Steve Borho steve at borho.org
Thu Apr 30 03:09:50 CEST 2015


# HG changeset patch
# User Steve Borho <steve at borho.org>
# Date 1429940485 18000
#      Sat Apr 25 00:41:25 2015 -0500
# Node ID b75e05d2a9a7b95513d8665dfc19070335aa3a11
# Parent  cbc2004d147bf9566efba942c2a2b3ab35b824f7
search: allow AMP to use motion estimation for 64x64 CUs

This was a hold-over from the HM which never wanted to perform motion searches
for AMP PUs for 64x64 CUs.
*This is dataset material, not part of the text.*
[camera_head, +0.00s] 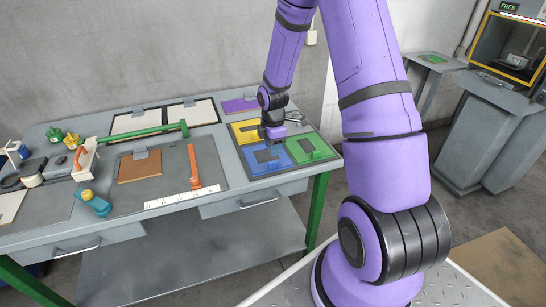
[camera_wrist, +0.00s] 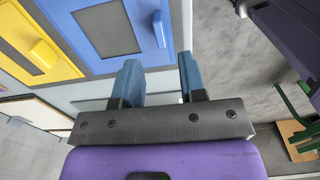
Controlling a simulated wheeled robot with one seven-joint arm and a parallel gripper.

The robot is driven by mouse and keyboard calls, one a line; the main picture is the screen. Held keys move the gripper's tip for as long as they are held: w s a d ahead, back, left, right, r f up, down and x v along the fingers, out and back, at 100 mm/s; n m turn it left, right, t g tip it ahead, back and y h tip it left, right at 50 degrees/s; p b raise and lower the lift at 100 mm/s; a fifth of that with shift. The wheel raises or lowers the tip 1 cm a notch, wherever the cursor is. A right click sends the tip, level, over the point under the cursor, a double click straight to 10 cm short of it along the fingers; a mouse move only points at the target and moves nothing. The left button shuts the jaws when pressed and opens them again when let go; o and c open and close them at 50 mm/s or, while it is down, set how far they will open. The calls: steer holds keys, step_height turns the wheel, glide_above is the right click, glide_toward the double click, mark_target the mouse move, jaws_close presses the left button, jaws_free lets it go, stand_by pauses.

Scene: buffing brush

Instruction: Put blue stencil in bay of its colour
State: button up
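The blue stencil (camera_head: 257,168) is a flat blue plate with a grey window, lying at the front of the grey board at the table's right end. In the wrist view the blue stencil (camera_wrist: 75,12) fills the upper middle, with a raised blue tab (camera_wrist: 158,28) on its right side. My gripper (camera_head: 273,140) is over this end of the table, close to the blue and yellow plates. In the wrist view my gripper (camera_wrist: 160,75) has its two blue fingers apart with nothing between them, close to the tab. I cannot tell the height gap.
A yellow plate (camera_head: 238,127) and a green plate (camera_head: 321,147) lie beside the blue one, a purple plate (camera_head: 238,105) behind. A white ruler (camera_head: 180,199), orange bar (camera_head: 194,167), brown board (camera_head: 139,166) and green bar (camera_head: 140,133) lie farther left. Several small tools stand at the left end.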

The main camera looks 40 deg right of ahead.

Presumably because they were never optimized.
Because of the way the rd-levels were developed, RD levels 0..4 always
hard-coded bMergeOnly to false, but to compensate they never attempted AMP
modes at 64x64 CUs.

This patch makes AMP partitions always perform motion estimation, regardless of
CU size and RD level, and it removes the bMergeOnly argument to predInterSearch.
It should give a small improvement to compression efficiency at slower presets
for a minimal performance cost (since 64x64 inter analysis is relatively rare).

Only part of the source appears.